IRS Teaming Up on Wealthy Taxpayers

As a follow up to my colleague George Connelly’s earlier post concerning the IRS’s recently announced “Global High Wealth” Industry Group, I offer some further thoughts on what the IRS is attempting to do with this new group focusing on wealthy individuals.  The IRS recently announced that the group has issued its first batch of audit letters and the audits of wealthy individuals will soon commence.

The IRS has created the group in the LMSB division, which generally handles audits of the largest corporations under a “team” audit concept.  A team audit means that the IRS assigns several agents to the case, including, where appropriate, specialists in areas like international taxes, financial products, and employment taxes, as well as engineers and economists.

The IRS is concerned with very wealthy individuals who own multiple entities using complicated structures to avoid U.S. federal income taxes.  The individuals may be operating foreign businesses or may have foreign investments through foreign trusts, partnerships, or corporations.

In the past, the IRS may have audited a closely-held corporation, or a family-owned partnership, only if the entity was selected through the normal IRS return-selection process.  IRS agents are required part of the “package audit” process to inspect related tax returns, so an agent auditing a closely-held corporation would inspect the returns of the principal shareholders.  The agent might even pick up the shareholder’s return for audit if an issue warranted audit (e.g. if the closely held corporation had constructive dividends resulting from the corporation’s payment of personal expense of the shareholder).  But as a general matter, the IRS did not coordinate the examination of related entities or entities owned by the same individuals or by related family members.
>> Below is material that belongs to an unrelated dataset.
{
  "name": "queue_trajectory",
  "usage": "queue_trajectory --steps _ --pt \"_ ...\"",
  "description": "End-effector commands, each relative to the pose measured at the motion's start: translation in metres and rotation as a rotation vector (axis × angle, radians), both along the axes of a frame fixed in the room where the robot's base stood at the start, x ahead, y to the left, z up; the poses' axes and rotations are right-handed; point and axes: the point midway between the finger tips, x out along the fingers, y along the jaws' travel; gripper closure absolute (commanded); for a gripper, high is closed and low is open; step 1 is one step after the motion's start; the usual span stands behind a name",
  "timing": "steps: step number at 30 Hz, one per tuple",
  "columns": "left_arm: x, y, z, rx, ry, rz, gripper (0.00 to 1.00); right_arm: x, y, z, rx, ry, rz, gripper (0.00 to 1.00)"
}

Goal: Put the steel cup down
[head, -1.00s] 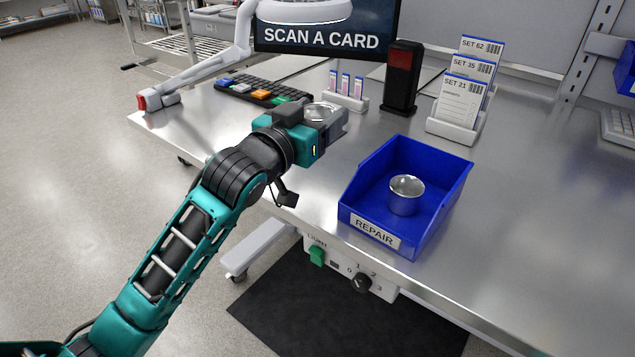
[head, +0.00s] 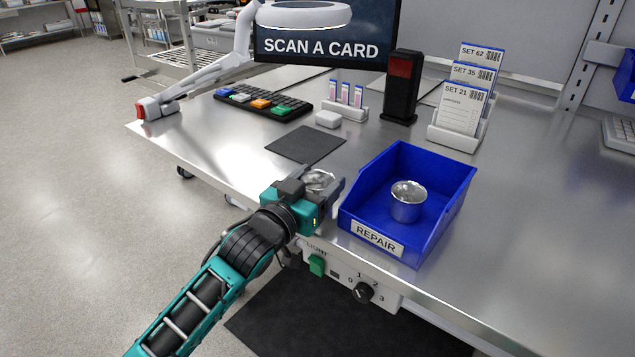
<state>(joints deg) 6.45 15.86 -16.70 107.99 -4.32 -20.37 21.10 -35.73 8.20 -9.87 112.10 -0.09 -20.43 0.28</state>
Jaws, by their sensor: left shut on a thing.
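My left gripper (head: 322,187) is shut on a steel cup (head: 319,179). It holds the cup at the front edge of the steel table, just left of the blue REPAIR bin. The jaws hide most of the cup's side, and I cannot tell whether the cup touches the table. A second steel cup (head: 407,203) stands upright inside the blue REPAIR bin (head: 443,222). My right gripper is not in view.
A dark mat (head: 306,144) lies on the steel table (head: 540,220) behind my gripper. A white block (head: 328,119), a keyboard (head: 262,101), a black and red scanner (head: 402,88) and a card holder (head: 458,134) stand further back. The table right of the bin is clear.

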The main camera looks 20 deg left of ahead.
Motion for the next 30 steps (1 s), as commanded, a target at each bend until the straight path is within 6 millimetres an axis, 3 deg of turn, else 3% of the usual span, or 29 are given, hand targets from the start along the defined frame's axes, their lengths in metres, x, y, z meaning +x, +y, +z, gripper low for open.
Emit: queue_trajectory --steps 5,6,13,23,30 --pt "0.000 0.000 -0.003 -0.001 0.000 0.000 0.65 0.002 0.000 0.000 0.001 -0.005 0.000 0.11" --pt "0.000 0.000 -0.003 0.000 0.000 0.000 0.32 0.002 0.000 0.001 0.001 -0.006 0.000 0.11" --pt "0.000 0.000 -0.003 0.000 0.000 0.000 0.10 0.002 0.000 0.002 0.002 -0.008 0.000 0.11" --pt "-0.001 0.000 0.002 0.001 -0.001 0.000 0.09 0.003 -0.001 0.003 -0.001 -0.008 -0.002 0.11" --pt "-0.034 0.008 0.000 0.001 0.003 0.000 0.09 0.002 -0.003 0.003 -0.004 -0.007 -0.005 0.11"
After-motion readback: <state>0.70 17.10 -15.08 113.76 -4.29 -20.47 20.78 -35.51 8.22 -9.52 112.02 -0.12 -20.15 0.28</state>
By creating this group as part of LMSB and assigning teams of agents to the audits, the IRS will now be able to coordinate the examination of a wealthy individual and the related domestic and foreign entities that individuals or related parties own.  This will allow the IRS to determine whether the wealthy individual is using entities to shift income to family members or to shift income offshore, where it may be subject to little or no tax.  As the descriptive word “global” indicates, the IRS will be particularly interested in individuals who own foreign entities.  That does not mean that the IRS Global Wealth unit will ignore wealthy individuals who own domestic entities exclusively, but the IRS will be particularly interested in those who have foreign investments and entities.

This new initiative comes on the heels of the UBS foreign bank account scandal and the IRS’s foreign account voluntary disclosure program.  The UBS disclosures of accounts held by U.S. citizens and residents and the disclosures that taxpayers have made through the voluntary disclosure program have raised the IRS’s awareness that foreign businesses and investments of individual taxpayers may be an area of substantial noncompliance.  By forming the Global High Wealth Group program, the IRS seems to be indicating its belief that there may be a number of wealthy taxpayers who are using foreign entities to avoid U.S. income taxes (whether through proper tax planning or aggressive tax schemes).

In creating this group, the IRS will be bringing some of its most seasoned and well-trained agents to audit wealthy individuals and their related entities.  This represents a significant change in the IRS’s approach to these audits and will likely involve coordinated in-depth examinations of multiple entities.  Wealthy individuals selected for audit under this new program should prepare themselves for an intensive scrutiny of all their businesses and investments, particularly businesses and investments held through foreign entities.  It will be interesting to see if this area proves worthy of the significant resources that the IRS seems to be investing by creating this new group.